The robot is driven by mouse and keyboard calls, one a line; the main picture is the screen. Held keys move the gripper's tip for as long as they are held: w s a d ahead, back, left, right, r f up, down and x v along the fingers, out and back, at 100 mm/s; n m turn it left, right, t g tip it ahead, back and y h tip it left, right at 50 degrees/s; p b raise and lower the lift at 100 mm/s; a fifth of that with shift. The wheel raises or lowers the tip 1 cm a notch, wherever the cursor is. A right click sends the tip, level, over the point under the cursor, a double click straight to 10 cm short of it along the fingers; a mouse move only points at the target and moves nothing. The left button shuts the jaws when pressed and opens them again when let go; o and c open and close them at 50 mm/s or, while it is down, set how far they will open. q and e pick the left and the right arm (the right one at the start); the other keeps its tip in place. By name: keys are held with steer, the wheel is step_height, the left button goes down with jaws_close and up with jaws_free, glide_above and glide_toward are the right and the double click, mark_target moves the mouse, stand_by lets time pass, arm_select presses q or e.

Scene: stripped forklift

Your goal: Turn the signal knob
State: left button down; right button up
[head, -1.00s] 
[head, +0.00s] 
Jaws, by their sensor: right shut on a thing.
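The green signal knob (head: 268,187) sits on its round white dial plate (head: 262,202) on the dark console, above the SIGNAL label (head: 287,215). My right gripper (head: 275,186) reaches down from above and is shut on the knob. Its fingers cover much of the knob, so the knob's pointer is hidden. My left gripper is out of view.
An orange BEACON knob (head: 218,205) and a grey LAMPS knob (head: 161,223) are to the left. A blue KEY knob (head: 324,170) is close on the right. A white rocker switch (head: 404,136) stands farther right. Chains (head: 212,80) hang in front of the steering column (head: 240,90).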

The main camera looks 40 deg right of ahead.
_ _ _
[EXERCISE OBJECTIVE] Word for word, quote the lines from the line containing "State: left button down; right button up" through the end of the material, both included, and nothing else.

[RESULT FOR THIS TASK]
State: left button down; right button up
[head, -1.00s] 
[head, +0.00s] 
Jaws, by their sensor: right shut on a thing.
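The green signal knob (head: 268,187) sits on its round white dial plate (head: 262,202) on the dark console, above the SIGNAL label (head: 287,215). My right gripper (head: 275,186) reaches down from above and is shut on the knob. Its fingers cover much of the knob, so the knob's pointer is hidden. My left gripper is out of view.
An orange BEACON knob (head: 218,205) and a grey LAMPS knob (head: 161,223) are to the left. A blue KEY knob (head: 324,170) is close on the right. A white rocker switch (head: 404,136) stands farther right. Chains (head: 212,80) hang in front of the steering column (head: 240,90).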

The main camera looks 40 deg right of ahead.

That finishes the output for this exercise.